WRITTEN REQUEST |
Restate all of the entries exactly, dropping any pictures they hold.

DATA TO PROCESS |
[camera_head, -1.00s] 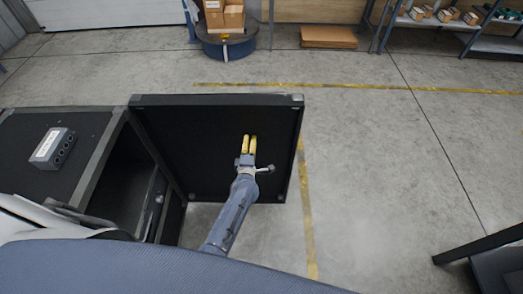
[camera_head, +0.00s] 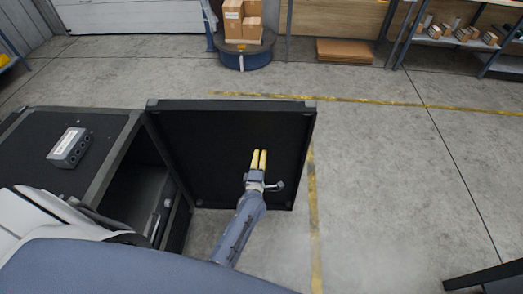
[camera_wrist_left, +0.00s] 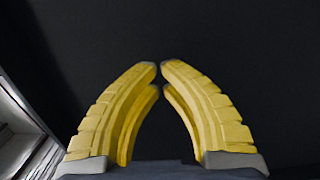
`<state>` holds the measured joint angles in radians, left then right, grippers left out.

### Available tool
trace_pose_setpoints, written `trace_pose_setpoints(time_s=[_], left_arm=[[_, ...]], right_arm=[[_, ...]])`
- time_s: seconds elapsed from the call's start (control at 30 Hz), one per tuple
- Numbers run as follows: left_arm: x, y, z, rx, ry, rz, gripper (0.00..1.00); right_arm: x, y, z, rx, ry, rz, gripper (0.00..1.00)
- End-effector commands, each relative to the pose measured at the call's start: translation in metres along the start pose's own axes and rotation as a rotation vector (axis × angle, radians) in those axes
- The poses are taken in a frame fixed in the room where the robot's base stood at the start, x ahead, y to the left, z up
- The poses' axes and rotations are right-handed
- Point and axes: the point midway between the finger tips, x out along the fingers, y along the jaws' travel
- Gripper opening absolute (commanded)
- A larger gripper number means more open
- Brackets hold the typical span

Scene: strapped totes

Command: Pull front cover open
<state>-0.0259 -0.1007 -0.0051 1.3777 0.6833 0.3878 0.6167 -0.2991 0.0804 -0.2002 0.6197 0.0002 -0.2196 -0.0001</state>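The front cover (camera_head: 215,140) is a black panel with a dark frame. It stands swung out to the right of the black case (camera_head: 103,171), joined to it along the cover's left edge, and the case's dark opening (camera_head: 137,190) shows. My left gripper (camera_head: 259,151) is in front of the cover's inner face. Its yellow fingers (camera_wrist_left: 159,68) lean together with their tips almost meeting and nothing between them. The dark cover surface (camera_wrist_left: 240,50) fills most of the left wrist view; I cannot tell whether the fingers touch it. My right gripper is not in view.
A grey box with round sockets (camera_head: 70,147) sits on top of the case. Beyond are cartons on a round blue base (camera_head: 244,57), flat cardboard (camera_head: 344,51) and a shelf (camera_head: 463,42). A dark frame (camera_head: 485,277) stands lower right. The floor right of the cover is clear.

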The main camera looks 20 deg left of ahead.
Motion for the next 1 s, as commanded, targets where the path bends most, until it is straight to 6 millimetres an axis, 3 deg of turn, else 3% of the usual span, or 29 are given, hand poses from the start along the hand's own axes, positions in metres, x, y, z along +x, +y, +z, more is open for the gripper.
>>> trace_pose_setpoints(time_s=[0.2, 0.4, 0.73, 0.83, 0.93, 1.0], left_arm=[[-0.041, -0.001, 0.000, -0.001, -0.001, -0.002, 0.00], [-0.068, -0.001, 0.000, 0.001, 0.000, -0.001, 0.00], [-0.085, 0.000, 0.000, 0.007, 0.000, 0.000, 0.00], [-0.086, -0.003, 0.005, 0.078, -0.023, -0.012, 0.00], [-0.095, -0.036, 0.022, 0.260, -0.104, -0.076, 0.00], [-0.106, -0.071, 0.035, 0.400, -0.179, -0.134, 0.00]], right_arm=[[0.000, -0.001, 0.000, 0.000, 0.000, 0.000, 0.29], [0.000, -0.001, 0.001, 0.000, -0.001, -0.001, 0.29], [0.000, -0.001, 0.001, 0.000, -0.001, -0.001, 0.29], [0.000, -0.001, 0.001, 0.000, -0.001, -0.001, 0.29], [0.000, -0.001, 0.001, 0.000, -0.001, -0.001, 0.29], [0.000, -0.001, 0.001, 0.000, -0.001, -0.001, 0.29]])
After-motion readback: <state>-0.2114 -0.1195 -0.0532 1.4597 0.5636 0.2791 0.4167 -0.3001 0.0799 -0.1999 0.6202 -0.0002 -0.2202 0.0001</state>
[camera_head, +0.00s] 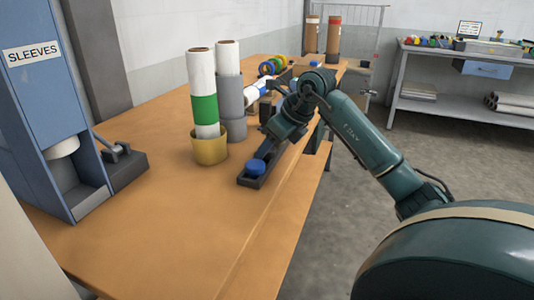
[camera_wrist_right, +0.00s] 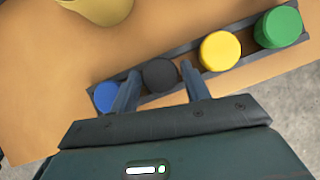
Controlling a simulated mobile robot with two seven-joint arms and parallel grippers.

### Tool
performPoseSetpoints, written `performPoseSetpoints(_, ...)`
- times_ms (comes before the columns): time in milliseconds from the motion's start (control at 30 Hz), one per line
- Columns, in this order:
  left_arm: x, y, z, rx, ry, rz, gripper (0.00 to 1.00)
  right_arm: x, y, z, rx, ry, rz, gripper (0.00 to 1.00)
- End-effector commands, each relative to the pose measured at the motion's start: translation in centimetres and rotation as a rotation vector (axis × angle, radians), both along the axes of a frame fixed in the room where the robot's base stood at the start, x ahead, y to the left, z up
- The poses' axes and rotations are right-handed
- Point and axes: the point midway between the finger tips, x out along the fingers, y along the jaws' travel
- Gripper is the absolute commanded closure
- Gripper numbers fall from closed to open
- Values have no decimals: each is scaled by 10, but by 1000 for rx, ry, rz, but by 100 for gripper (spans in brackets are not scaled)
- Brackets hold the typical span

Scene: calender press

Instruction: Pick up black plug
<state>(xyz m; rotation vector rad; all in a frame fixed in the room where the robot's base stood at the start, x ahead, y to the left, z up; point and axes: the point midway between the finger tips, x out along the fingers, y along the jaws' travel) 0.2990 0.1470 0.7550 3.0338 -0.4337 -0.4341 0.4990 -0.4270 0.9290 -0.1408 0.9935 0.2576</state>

ANSWER TO THIS TASK |
[camera_head, -1.00s] 
[camera_head, +0.00s] 
[camera_wrist_left, +0.00s] 
`<state>` holds the measured joint angles in radians, left then right, grippers left out.

### Available tool
trace_pose_setpoints, written `trace_pose_setpoints(time_s=[_], left_arm=[[_, ...]], right_arm=[[_, ...]])`
- time_s: seconds elapsed from the call's start (control at 30 Hz), one per tuple
- Numbers run as follows: left_arm: x, y, z, rx, ry, rz, gripper (0.00..1.00); right_arm: x, y, z, rx, ry, rz, gripper (0.00..1.00)
- End-effector commands, each relative to the pose measured at the call's start: translation in metres along the start pose's own axes and rotation as a rotation vector (axis × angle, radians) in those axes
- The poses are taken in a frame fixed in the room where the robot's base stood at the start, x ahead, y to the left, z up
- The poses' axes and rotations are right-handed
- Point and axes: the point midway between the finger tips, x out along the fingers, y along the jaws' travel
- Gripper opening absolute (commanded)
- A larger gripper number means more open
- Brackets hold the typical span

Scene: strapped totes

Command: Pull front cover open
<state>-0.0259 -0.1007 -0.0051 1.3777 0.6833 0.3878 0.6167 -0.2991 0.0804 -0.2002 0.6197 0.0002 -0.2196 -0.0001</state>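The front cover (camera_head: 215,140) is a black panel with a dark frame. It stands swung out to the right of the black case (camera_head: 103,171), joined to it along the cover's left edge, and the case's dark opening (camera_head: 137,190) shows. My left gripper (camera_head: 259,151) is in front of the cover's inner face. Its yellow fingers (camera_wrist_left: 159,68) lean together with their tips almost meeting and nothing between them. The dark cover surface (camera_wrist_left: 240,50) fills most of the left wrist view; I cannot tell whether the fingers touch it. My right gripper is not in view.
A grey box with round sockets (camera_head: 70,147) sits on top of the case. Beyond are cartons on a round blue base (camera_head: 244,57), flat cardboard (camera_head: 344,51) and a shelf (camera_head: 463,42). A dark frame (camera_head: 485,277) stands lower right. The floor right of the cover is clear.

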The main camera looks 20 deg left of ahead.
Motion for the next 1 s, as commanded, targets where the path bends most, until it is straight to 6 millimetres an axis, 3 deg of turn, else 3% of the usual span, or 29 are given, hand poses from the start along the hand's own axes, positions in metres, x, y, z along +x, +y, +z, more is open for the gripper.
>>> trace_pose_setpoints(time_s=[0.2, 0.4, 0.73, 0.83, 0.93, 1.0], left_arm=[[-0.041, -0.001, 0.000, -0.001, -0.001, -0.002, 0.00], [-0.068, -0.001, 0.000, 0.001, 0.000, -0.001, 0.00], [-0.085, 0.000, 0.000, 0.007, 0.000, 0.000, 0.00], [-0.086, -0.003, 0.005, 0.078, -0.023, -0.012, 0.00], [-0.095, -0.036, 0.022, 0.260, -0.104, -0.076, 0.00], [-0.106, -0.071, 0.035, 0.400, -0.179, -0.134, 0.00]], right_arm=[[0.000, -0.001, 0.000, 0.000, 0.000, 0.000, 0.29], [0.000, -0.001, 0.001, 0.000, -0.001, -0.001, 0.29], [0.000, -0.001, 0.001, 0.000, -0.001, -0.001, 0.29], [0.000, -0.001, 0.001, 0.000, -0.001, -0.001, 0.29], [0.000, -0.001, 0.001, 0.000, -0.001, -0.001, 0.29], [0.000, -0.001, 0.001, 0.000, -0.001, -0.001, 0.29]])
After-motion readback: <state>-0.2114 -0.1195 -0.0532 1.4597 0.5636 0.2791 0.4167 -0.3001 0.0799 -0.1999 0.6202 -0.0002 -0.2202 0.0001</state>
[camera_head, +0.00s] 
[camera_wrist_right, +0.00s] 
Controlling a simulated mobile robot with two seven-joint arms and parallel grippers.

### Tool
performPoseSetpoints, written `performPoseSetpoints(_, ...)`
- times_ms (comes before the columns): time in milliseconds from the motion's start (control at 30 Hz), one per line
- Columns, in this order:
  left_arm: x, y, z, rx, ry, rz, gripper (0.00 to 1.00)
  right_arm: x, y, z, rx, ry, rz, gripper (0.00 to 1.00)
- End-effector commands, each relative to the pose measured at the motion's start: translation in centimetres and rotation as a rotation vector (axis × angle, radians), both along the axes of a frame fixed in the room where the robot's base stood at the start, x ahead, y to the left, z up
- The poses' axes and rotations are right-handed
- Point and axes: the point midway between the finger tips, x out along the fingers, y along the jaws' travel
- Gripper is the absolute commanded closure
- Gripper numbers fall from closed to open
- Values have no decimals: each is scaled by 10, but by 1000 for rx, ry, rz, but by 100 for gripper (spans in brackets are not scaled)
- Brackets hold the typical span

Scene: calender press

Instruction: Pick up black plug
<state>(xyz m; rotation vector rad; all in a frame fixed in the room where the robot's base stood at the start, x ahead, y to the left, z up; point and axes: the point midway between the finger tips, x out along the fingers, y along the jaws' travel) 0.2990 0.1470 0.7550 3.0338 -0.4337 -0.4341 0.4990 -0.4270 0.9290 -0.1408 0.9935 0.2576</state>

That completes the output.